Offline store - Amazon SageMaker AI

Offline store

The offline store is used for historical data when sub-second retrieval is not needed. It is typically used for data exploration, model training, and batch inference.

When you enable both the online and offline stores for your feature group, both stores sync to avoid discrepancies between training and serving data. Please note that an online store feature group with the InMemory storage type enabled does not currently support a corresponding feature group in the offline store (no online to offline replication). For more information about ML model serving in Amazon SageMaker Feature Store, see Online store.
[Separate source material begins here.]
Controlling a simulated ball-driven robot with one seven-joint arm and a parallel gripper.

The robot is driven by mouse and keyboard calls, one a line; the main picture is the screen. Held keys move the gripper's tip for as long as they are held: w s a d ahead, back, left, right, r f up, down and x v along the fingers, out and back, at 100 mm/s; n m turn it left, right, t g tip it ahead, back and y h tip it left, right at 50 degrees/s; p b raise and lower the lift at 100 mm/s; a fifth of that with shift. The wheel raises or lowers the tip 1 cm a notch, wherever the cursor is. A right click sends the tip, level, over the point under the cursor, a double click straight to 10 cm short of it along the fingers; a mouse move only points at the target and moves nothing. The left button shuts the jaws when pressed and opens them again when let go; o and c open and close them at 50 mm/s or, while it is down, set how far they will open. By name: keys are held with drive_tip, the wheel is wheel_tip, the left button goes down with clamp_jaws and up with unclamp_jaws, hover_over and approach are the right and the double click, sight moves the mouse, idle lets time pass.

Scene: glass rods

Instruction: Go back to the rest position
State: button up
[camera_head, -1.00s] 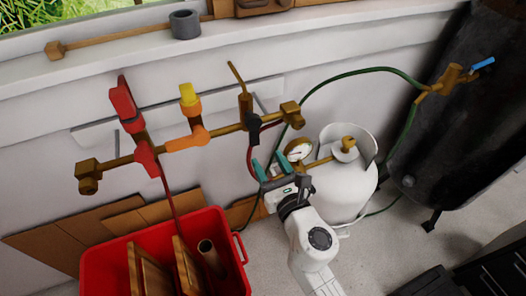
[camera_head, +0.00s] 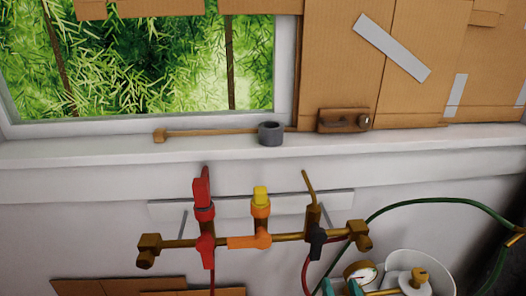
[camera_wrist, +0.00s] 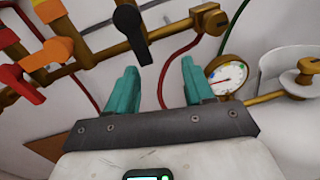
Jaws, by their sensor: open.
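My gripper (camera_wrist: 160,82) shows in the wrist view with its two teal fingers apart and nothing between them. In the head view only the teal fingertips (camera_head: 340,287) show at the bottom edge, beside the pressure gauge (camera_head: 361,274); the rest of my arm is out of that view. In the wrist view the gauge (camera_wrist: 228,76) is just right of the right finger, and a black valve handle (camera_wrist: 132,30) is beyond and above the left finger. I cannot tell how far the fingers are from either.
A grey tape roll (camera_head: 270,133) is on the sill.

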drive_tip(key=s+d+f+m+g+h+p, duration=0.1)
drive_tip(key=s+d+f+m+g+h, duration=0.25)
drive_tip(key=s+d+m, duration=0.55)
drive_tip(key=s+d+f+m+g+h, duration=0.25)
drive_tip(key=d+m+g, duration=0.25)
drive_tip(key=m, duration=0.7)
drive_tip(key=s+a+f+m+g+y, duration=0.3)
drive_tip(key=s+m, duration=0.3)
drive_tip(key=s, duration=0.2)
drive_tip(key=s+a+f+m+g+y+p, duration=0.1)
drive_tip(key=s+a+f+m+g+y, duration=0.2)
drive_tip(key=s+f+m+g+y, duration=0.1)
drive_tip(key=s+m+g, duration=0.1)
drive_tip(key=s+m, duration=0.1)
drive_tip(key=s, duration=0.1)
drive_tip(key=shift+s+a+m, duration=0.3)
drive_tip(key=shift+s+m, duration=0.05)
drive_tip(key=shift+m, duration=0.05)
The offline store contains the following TableFormat options. For information about the offline store contents, see OfflineStoreConfig in the Amazon SageMaker API Reference.

Glue table format

The Glue format (default) is a standard Hive type table format for AWS Glue. With AWS Glue, you can discover, prepare, move, and integrate data from multiple sources. It also includes additional productivity and data ops tooling for authoring, running jobs, and implementing business workflows. For more information about AWS Glue, see What is AWS Glue?.

Iceberg table format

The Iceberg format (recommended) is an open table format for very large analytic tables. With Iceberg, you can compact the small data files into fewer large files in the partition, resulting in significantly faster queries. This compaction operation is concurrent and does not affect ongoing read and write operations on the feature group. For more information about optimizing Iceberg tables, see the Amazon Athena and AWS Lake Formation user guides.

Iceberg manages large collections of files as tables and supports modern analytical data lake operations. If you choose the Iceberg option when creating new feature groups, Amazon SageMaker Feature Store creates the Iceberg tables using Parquet file format, and registers the tables with the AWS Glue Data Catalog. For more information about Iceberg table formats, see Using Apache Iceberg tables.

Important

Note that for feature groups in Iceberg table format, you must specify String as the feature type for the event time. If you specify any other type, you can't create the feature group successfully.